With regard to childcare, the Government invested some €1 billion over the last decade in developing a childcare infrastructure. As a result of this, some 65,000 childcare places will be in place this year. A revised community childcare subvention scheme is due to be introduced in September, 2010. This new scheme will have a labour activation focus and will strengthen child care supports available to lone parents. Importantly for lone parents, after-school services and homework clubs are to be included in the services provided.

Internationally there is a general movement away from long-term and passive income support, for example, in the United Kingdom lone parents are required to seek work when their youngest child reaches age 10. From October 2010, the minimum age will be further reduced to 7. In Norway, Sweden, Germany and Italy there is a work obligation when the youngest child is aged 3. In fact, it was initially proposed in the Government Discussion Paper ‘Proposals for Supporting Lone Parents’ (2006) that a ‘Parental Allowance’ would continue until the youngest child reached the age of 7 years. However 13 years is considered to be a more appropriate age for this change as the need for childcare will lessen from that age. This change to the one-parent family payment will bring Ireland's support for lone parents more into line with international provisions where countries achieving the best outcomes in terms of tackling child poverty are those that are combining strategies aimed at facilitating access to employment and enabling services with income support.

Main Provisions of the Bill

I will now outline the main provisions of the Bill.

Section 3 sets out the rules to determine with whom a child normally resides for the purposes of social welfare payments with the exception of child benefit.

Section 4 provides for an amendment to the definition of spouse to include different sex co-habiting couples as spouse for the purpose of farm assist and pre-retirement allowance.

Section 5 provides for the inclusion of health contributions in the definition of contributions for the purposes of the four year limit on the return of contributions.

Section 6 confers power to make regulations to provide for the conditions under which a person is regarded as being incapable of work for the purposes of qualification for the payment of illness benefit.

Section 7 corrects an omission from the Social Welfare and Pensions (No 2) Act 2009 and provides for the restoration of the full rate of payment for recipients of incapacity supplement aged 66 and over.

Sections 8, 10 and 12 clarify the provisions in relation to the assessment of means where jobseeker’s allowance (Section 8), pre-retirement allowance (Section 10) and farm assist (Section 12) are in payment and the claimant’s spouse/partner is in receipt of family income supplement.

Section 9 provides for a number of technical amendments to section 142 to ensure consistency in treatment with regard to the increase payable for a qualified adult. It also provides for the deletion of obsolete provisions.

Section 11 provides for a technical amendment to section 211 of the Act to delete an obsolete provision in relation to disability allowance.

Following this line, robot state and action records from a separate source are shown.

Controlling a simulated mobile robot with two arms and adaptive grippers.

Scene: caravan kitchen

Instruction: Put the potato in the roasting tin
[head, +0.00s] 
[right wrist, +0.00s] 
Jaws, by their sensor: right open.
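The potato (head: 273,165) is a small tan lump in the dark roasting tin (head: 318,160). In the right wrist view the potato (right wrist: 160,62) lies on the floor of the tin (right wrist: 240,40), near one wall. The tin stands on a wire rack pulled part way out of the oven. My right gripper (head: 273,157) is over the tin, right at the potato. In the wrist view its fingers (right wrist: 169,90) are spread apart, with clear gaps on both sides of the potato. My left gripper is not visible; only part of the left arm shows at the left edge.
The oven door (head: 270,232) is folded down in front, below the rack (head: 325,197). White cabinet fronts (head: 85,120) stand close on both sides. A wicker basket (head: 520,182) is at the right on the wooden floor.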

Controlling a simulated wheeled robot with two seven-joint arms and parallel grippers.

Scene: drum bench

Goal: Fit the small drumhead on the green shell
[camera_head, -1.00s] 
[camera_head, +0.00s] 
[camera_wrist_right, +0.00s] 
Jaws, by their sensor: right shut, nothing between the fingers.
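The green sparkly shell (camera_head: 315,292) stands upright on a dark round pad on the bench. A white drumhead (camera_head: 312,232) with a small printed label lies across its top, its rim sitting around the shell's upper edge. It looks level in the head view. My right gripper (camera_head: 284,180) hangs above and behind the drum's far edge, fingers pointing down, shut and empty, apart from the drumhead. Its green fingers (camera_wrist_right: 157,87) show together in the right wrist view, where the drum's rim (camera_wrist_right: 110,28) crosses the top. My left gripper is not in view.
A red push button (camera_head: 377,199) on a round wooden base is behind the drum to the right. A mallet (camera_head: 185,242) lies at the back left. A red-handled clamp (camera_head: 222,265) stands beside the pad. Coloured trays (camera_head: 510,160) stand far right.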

Section 13 amends section 220 of the Principal Act and sets out the rules to determine with whom a child normally resides for the purposes of entitlement to child benefit.

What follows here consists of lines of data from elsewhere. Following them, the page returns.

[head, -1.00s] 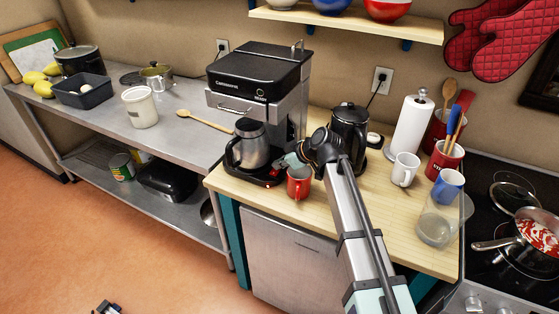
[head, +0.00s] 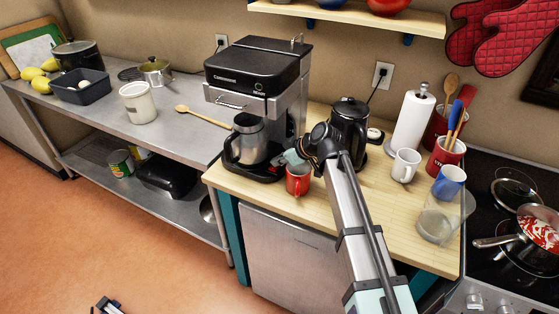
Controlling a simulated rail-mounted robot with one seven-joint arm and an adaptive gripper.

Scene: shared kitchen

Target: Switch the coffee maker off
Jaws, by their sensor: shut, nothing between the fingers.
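The coffee maker (head: 258,70), black and silver, stands on the wooden counter in the middle of the head view. Its steel carafe (head: 249,142) sits on the black base (head: 262,172) under the brewing head. A small red spot shows at the base's right front, close to my gripper; I cannot tell if it is a lit switch. My gripper (head: 284,161) is shut and empty, low at the right side of the base, pointing left. My wrist partly hides it, and I cannot tell whether the tips touch the coffee maker.
A red mug (head: 298,181) stands right below my gripper. A black kettle (head: 349,125) is close behind my wrist. A white mug (head: 405,165), paper towel roll (head: 412,122) and glass jar (head: 437,222) stand further right. A wooden spoon (head: 204,117) lies to the left.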

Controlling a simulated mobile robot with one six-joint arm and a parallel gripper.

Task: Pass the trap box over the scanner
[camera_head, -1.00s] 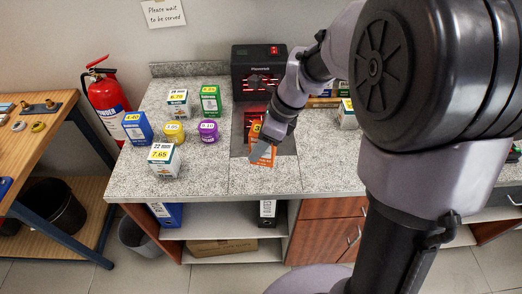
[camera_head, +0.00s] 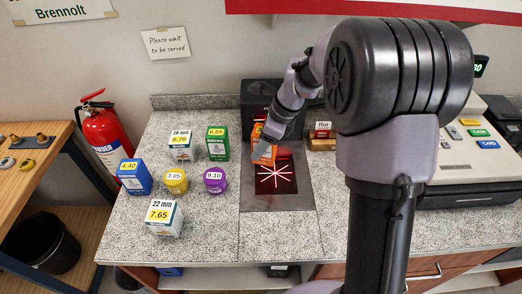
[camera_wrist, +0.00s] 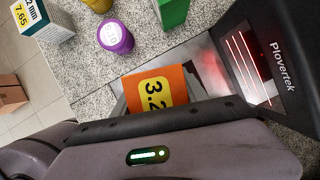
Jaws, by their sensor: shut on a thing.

Section 14 provides for an amendment to section 320 which deals with decisions of Appeals Officers.

Section 15 removes the limitation on the scope of the appeals process and provides that the Minister has the power to appeal a decision of the Chief Appeals Officer to the High Court on a point of law.

Section 16 is a technical amendment to Table 2 of Schedule 3 to the Social Welfare Consolidation Act 2005 to remove obsolete references.

Sections 17 and 18 provide for the payment of a reduced rate of jobseeker’s allowance or supplementary welfare allowance where the person refuses to participate in an appropriate course of training or to participate in a programme under the National Employment Action Plan.

Section 17 also provides for a specific disqualification for receipt of jobseeker’s allowance where the person refuses an offer of suitable employment.

Section 19 clarifies the circumstances in which the reduced rate of jobseeker’s allowance is payable in the case of 18 to 21 year olds.

Section 20 allows the Minister to appoint persons other than serving staff to be appeals officers. This section will allow for the employment, on a temporary basis, of retired appeals officers, as appeals officers to clear backlogs in the Social Welfare Appeals Office.

Section 21 provides that the Chief Appeals Officer and the Deputy Chief Appeals Officer must be officers of the Minister.

Section 22 provides for a number of miscellaneous amendments to the Act including the deletion of references to early childcare supplement (ecs) where they appear in the Act. Early childcare supplement ceased to be payable on 1 December 2009.

Section 23 provides for the publication of the names, addresses, fines and other penalties of persons who have been convicted of offences under Social Welfare legislation.

Section 24 provides for the reduction, from 2011, of the qualifying age for receipt of one-parent family payment to when the youngest child reaches age 13 and also provides for various transitional provisions for current recipients of the payment.

Section 25 amends the provisions in relation to domiciliary care allowance to ensure that the operational practice is correctly reflected.

Committee Stage Amendments

I wish to inform the House that I will be tabling a number of amendments to the Bill at Committee Stage.

Firstly I will be introducing an amendment to provide for the transfer of the rural social scheme and the community services programme to me as Minister for Social Protection.

I will also be introducing an amendment to endow me as Minister for Social Protection with the necessary statutory powers in relation to the employment services and community services programme of FÁS, and to subsequently transfer the related funding.

One of the priorities I have been given in my Department is to place a particular focus on job activation. The new Department brings a joined-up approach to looking at job activation in its wider context with income support. The biggest concern in many households around the country today is the issue of jobs. Job activation and the provision of meaningful work activity for unemployed people are a central part of An Taoiseach’s reasons for setting up the new Department of Social Protection and the amendments involving the work schemes and employment services moving into a single department form part of our commitment to targeting the day to day needs of unemployed people.

Sections 17 and 18 of the Bill provide for the payment of reduced rates of jobseeker's allowance and supplementary welfare allowance in certain circumstances, as outlined above. I will be introducing an amendment at Committee Stage to provide that the reduced rates will also apply in relation to jobseeker’s benefit where the person refuses to participate in an appropriate course of training or to participate in a programme under the National Employment Action Plan. I am also providing for a specific disqualification for receipt of jobseeker’s benefit where a person refuses an offer of suitable employment. This mirrors the provision in Section 17 in relation to entitlement to jobseeker’s allowance. I am also providing a specific disqualification for receipt of jobseeker's benefit where the person is attending a full-time day course of study. This mirrors an existing disqualification for receipt of jobseeker's allowance where a person is attending a full-time day course of study.

Section 23 of the Bill as published provided for the publication of the names, addresses, fines and other penalties of persons who have been convicted of offences under social welfare legislation. Having given this matter further consideration, I have decided that it would be inappropriate to proceed with this provision and therefore I will be bringing forward an amendment at Committee Stage to provide for the deletion of Section 23.

I will also be bringing forward consequential amendments to the long title, collective citation and commencement provisions.

Conclusion

Molaim an Bille don Teach agus tá mé ag súil le bhur gcuid tuairimí a chloisteáil maidir leis na míreanna atá ann sa dá lá seo atá romhainn.
I commend the Bill to the House and I look forward to an informed debate and to hearing your views on the measures contained in the Bill over the next two days.